In The Queen v. Charlbury and Walcot (2), the Court seems to have intimated that a defect in the examination, which the Sessions judged material to the merits, was conclusive; and, in that case, the Sessions refused to hear a witness who was tendered to shew the ground on which a former order was quashed.

[COLERIDGE, J.-In that case, the fact which the Sessions judged material was a date; such a date might have been material, and how could we say that it was not? It must not be supposed that that case turned at all on the refusal to hear; the Sessions, knowing what the evidence was, were satisfied that it would not alter their decision.]

The former Sessions not having made any special entry of the special ground on which the order was made, it must be taken to be made on the merits.

[PATTESON, J.-Chargeability and removeability are both merits.
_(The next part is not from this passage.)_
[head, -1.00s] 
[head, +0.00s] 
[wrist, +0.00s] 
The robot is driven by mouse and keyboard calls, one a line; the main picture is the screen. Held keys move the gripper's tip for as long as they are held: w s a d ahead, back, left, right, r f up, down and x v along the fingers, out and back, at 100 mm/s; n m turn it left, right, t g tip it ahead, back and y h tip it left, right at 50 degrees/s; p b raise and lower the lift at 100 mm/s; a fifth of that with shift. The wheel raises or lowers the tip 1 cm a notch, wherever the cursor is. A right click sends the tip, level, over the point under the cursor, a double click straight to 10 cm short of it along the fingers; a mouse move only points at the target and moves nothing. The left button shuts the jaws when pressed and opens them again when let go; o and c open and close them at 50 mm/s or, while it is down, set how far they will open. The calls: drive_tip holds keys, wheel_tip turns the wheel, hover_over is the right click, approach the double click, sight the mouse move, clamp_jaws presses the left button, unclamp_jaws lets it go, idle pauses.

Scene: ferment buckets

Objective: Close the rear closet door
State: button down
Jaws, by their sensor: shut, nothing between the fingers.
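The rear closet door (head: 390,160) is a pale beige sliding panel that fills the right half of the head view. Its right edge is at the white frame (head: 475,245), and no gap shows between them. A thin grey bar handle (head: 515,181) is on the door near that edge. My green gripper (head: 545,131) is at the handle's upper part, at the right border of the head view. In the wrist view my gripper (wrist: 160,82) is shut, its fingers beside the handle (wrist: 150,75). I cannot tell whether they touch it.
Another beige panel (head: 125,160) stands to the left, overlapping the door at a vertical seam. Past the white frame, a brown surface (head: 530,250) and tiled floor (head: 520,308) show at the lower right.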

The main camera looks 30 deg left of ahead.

In The Queen v. Charlbury I expressly drew the distinction, and it applies here. The second removal is made upon a new state of facts, and the question on the second appeal has nothing to do with that which has been already decided.]

LORD DENMAN, C.J.-Granting you all that you wish in point of principle, still it is clear that the Sessions were wrong. The former order of Sessions was made upon the state of facts then presented to them. Their decision on those facts was a decision on the merits, but such decision cannot affect the new case that is presented to them. The Sessions have misapprehended the effect of the former decision of this Court.

Order of Sessions quashed.

Greenwood was on the other side.

(1) See Osgathorpe v. Diseworth, 2 Stra. 1256; The King v. Wheelock, 5 B. & C. 511.

(2) Ante, p. 20; s. c. 3 Gale & Dav. 117.